O cientista político Guilherme Carvalho explica que essa estratégia utilizada por Bolsonaro, apesar de não tão funcional, ecoa em seu público e é semelhante a outras táticas já adotadas pelo presidente, que “sempre tenta puxar o debate para algum tipo de polarização”.
Antes, diz Guilherme, esse foco era principalmente voltado a questão da moralidade e da corrupção, mas desde que o ex-juiz Sergio Moro anunciou sua demissão do Ministério da Justiça, em abril de 2020, e lançou uma série de eventuais problemas relativos ao bem público no interior do governo, essa retórica é alterada.
“Durante toda a eleição, era o nós, aqueles que não estão envolvidos em escândalo nenhum e que não se mistura com esse tipo de pessoa, contra eles. No momento em que ele perde a capacidade de continuar mantendo essa retórica, ele passa a jogar a discussão para o âmbito do questionamento das instituições estabelecidas, como as instituições eleitorais”, esclarece o cientista político.
Guilherme relembra, no entanto, que esse movimento não é novo, mas que se iniciou desde o final do ano de 2014, momento em que o “bolsonarismo nasce como herdeiro” do impeachment da ex-presidente Dilma.
“Ali ele começa a instrumentalizar uma serie de contestações ao processo eleitoral, que ganharam bastante eco nas eleições norte-americanas, mas perderam certa nas eleições de 2018, quando ele é eleito pelo mesmo sistema. Para recobrar todo esse movimento, ele começou a dizer que teria vencido as eleições de 2018 no primeiro turno, quando na verdade ele utiliza um vídeo com 11% das urnas apuradas dizendo que aquilo seria o resultado”, contextualiza.
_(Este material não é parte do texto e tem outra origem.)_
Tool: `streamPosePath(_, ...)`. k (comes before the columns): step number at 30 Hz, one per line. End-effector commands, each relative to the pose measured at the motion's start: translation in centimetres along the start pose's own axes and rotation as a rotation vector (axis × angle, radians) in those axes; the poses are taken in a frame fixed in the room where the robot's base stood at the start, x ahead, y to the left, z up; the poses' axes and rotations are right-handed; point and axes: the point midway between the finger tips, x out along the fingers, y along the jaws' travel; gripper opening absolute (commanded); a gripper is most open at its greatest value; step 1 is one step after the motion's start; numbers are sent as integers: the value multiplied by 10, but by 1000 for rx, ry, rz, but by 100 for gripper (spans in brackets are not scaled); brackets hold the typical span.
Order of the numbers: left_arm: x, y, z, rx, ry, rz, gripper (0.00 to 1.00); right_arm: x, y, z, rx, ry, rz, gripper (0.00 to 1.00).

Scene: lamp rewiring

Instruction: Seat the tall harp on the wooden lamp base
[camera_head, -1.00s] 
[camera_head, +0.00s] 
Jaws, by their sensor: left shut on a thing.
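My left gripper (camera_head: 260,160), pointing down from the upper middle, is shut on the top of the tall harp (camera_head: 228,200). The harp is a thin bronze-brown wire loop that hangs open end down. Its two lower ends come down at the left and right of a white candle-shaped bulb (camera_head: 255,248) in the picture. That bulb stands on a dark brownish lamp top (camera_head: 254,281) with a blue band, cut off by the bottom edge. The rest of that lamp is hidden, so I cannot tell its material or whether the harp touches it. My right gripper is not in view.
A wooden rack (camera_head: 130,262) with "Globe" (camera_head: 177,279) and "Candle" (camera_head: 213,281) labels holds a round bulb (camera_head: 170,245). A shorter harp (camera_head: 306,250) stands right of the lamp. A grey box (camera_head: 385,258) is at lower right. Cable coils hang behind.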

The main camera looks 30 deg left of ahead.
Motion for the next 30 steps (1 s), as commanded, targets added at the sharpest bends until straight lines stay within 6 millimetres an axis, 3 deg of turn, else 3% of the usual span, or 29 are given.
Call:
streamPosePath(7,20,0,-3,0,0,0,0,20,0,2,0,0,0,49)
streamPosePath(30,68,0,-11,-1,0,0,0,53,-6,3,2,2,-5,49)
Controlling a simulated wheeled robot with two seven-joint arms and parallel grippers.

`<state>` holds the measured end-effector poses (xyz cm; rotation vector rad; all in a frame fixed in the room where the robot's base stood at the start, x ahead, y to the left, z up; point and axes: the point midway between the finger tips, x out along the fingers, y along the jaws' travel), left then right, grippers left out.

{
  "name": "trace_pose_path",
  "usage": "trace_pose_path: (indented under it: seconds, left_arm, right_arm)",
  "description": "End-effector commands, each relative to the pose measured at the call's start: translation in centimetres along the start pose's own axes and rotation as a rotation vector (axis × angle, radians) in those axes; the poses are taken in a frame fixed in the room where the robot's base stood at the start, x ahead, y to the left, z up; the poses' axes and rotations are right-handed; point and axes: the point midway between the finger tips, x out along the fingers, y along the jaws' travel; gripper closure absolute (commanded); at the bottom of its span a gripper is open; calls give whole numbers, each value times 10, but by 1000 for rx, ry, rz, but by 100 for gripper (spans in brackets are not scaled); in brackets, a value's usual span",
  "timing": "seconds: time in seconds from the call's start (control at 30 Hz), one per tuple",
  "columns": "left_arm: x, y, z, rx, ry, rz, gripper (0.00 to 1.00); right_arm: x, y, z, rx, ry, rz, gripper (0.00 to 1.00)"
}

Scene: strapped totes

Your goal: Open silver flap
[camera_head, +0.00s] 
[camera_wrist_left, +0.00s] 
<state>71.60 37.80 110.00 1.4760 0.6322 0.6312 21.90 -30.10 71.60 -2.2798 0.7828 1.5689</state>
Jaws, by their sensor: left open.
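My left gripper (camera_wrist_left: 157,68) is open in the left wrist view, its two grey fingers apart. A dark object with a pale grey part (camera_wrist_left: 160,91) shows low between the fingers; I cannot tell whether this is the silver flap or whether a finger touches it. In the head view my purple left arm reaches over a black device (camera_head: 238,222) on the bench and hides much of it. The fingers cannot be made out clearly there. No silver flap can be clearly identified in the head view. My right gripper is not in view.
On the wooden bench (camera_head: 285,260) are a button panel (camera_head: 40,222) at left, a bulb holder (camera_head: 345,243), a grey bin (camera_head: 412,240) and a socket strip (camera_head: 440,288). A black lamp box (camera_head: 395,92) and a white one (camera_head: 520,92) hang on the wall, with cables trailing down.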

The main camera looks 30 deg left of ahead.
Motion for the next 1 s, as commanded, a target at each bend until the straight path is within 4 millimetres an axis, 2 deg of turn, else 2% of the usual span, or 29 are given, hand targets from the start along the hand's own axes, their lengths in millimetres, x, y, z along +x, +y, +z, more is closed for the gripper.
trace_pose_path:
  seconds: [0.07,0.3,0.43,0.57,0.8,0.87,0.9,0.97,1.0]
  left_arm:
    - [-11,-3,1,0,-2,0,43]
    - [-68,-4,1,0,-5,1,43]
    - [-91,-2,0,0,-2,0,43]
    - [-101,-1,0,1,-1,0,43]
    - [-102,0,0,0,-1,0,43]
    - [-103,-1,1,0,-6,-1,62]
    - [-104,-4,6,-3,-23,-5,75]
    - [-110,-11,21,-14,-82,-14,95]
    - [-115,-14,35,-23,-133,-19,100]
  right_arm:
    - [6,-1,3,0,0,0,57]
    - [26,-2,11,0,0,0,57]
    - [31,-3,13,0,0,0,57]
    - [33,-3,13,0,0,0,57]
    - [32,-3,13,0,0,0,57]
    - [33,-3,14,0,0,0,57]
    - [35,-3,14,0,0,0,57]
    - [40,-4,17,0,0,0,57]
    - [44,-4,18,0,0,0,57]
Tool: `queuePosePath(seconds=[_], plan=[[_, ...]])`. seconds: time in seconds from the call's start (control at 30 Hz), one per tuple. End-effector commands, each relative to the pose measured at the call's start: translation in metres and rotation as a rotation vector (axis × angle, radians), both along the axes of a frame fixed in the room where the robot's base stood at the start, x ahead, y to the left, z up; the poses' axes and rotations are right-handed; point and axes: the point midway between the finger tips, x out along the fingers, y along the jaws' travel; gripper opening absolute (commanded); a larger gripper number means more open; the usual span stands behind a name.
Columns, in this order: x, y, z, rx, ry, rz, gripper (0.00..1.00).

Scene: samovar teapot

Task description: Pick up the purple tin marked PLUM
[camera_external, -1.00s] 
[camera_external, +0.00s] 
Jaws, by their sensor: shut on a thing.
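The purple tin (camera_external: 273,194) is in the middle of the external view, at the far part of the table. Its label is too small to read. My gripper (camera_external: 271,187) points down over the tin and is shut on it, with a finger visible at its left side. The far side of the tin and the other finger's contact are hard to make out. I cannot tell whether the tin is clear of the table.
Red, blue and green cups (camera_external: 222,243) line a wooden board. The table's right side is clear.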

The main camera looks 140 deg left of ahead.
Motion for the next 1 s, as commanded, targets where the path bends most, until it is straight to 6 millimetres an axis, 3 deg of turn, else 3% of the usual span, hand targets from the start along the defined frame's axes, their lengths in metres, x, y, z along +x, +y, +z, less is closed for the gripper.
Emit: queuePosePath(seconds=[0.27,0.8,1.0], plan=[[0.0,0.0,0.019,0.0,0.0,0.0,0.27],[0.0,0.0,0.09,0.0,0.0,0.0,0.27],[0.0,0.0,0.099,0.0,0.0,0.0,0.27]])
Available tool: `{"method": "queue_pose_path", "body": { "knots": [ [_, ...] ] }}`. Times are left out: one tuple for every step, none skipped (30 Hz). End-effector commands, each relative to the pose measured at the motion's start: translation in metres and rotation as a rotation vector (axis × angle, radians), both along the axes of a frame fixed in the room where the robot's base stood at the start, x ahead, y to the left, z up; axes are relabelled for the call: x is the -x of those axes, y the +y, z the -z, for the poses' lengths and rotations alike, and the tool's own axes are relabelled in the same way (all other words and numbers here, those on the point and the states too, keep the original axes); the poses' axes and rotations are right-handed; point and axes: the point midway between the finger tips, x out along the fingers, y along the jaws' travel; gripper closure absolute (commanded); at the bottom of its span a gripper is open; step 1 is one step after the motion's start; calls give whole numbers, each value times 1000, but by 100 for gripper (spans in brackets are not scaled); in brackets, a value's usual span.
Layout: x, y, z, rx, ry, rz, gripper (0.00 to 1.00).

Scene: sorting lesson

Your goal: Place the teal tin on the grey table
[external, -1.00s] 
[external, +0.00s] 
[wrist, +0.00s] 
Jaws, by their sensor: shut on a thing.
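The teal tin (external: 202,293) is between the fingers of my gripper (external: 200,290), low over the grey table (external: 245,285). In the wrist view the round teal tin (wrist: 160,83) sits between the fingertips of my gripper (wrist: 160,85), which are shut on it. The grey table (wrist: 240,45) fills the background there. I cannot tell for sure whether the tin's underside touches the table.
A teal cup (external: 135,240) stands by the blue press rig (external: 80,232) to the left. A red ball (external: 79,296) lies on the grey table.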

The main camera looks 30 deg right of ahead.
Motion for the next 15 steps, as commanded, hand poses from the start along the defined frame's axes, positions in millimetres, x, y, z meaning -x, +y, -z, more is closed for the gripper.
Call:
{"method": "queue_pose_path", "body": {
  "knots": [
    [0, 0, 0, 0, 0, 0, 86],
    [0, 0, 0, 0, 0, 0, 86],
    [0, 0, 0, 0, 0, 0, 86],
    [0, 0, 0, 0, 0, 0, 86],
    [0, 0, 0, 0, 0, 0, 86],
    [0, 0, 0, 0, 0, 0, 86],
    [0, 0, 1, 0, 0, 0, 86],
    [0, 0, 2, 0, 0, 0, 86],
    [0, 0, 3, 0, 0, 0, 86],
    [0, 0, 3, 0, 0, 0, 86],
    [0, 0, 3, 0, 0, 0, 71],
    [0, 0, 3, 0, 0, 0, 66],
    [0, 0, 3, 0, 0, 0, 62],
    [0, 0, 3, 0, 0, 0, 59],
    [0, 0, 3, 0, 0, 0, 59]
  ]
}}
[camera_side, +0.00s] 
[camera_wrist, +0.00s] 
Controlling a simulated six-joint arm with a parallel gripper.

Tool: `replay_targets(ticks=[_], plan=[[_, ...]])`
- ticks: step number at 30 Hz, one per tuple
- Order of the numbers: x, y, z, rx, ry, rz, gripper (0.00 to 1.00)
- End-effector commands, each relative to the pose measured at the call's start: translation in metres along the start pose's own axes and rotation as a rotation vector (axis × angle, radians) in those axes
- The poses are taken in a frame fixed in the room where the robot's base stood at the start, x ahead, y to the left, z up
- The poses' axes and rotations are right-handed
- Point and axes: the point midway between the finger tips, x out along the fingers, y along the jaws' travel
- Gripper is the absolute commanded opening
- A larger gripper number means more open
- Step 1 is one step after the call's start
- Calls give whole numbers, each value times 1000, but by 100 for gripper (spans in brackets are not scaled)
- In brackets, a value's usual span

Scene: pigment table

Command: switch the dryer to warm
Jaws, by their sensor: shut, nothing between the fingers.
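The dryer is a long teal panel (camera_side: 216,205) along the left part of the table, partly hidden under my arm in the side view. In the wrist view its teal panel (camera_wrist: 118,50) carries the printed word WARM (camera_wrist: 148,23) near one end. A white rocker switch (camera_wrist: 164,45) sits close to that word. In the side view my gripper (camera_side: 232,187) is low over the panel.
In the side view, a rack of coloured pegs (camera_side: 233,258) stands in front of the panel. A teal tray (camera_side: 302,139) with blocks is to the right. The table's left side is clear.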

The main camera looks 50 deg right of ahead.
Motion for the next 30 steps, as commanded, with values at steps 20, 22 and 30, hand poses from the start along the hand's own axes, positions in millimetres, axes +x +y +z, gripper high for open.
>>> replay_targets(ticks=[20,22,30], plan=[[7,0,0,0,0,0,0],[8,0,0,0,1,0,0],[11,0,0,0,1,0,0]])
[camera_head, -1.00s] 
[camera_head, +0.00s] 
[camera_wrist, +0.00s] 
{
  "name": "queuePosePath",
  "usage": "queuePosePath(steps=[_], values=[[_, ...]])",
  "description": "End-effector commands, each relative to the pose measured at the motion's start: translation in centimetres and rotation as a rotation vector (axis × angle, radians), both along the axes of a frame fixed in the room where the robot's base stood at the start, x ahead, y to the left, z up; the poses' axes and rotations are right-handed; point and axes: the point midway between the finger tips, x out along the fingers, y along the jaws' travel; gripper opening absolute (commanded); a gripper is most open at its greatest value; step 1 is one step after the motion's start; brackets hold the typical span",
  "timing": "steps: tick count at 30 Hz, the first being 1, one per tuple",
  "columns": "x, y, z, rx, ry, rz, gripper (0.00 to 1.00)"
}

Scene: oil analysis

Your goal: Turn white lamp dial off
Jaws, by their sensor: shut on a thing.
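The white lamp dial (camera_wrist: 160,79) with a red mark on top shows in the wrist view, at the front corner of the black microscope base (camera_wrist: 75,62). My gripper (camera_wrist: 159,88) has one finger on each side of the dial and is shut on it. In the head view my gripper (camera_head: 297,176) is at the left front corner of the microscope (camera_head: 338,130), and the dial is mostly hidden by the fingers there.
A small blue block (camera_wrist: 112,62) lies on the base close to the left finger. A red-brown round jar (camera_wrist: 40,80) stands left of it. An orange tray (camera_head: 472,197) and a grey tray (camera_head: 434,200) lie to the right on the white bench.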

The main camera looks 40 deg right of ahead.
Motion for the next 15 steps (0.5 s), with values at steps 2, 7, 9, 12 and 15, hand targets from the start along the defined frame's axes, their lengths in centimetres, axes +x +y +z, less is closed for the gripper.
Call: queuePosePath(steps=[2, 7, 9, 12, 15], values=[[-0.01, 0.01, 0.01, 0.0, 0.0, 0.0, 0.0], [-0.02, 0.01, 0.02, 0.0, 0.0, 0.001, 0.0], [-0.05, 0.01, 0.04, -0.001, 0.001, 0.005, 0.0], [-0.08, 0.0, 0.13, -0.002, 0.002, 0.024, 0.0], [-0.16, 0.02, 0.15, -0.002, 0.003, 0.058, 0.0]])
“A retórica que agora é instrumentalizada por ele é que acabou a corrupção no Brasil, e que o momento atual é outro: o de extirpar os erros no interior das instituições, o que inclui as eleições, que passam a ser um erro por, segundo ele, não serem totalmente transparentes”, ilustra o cientista político, que acrescenta que essa estratégia funciona especificamente com o núcleo mais duro de apoiadores de Bolsonaro, que são os que ainda o apoiam fielmente.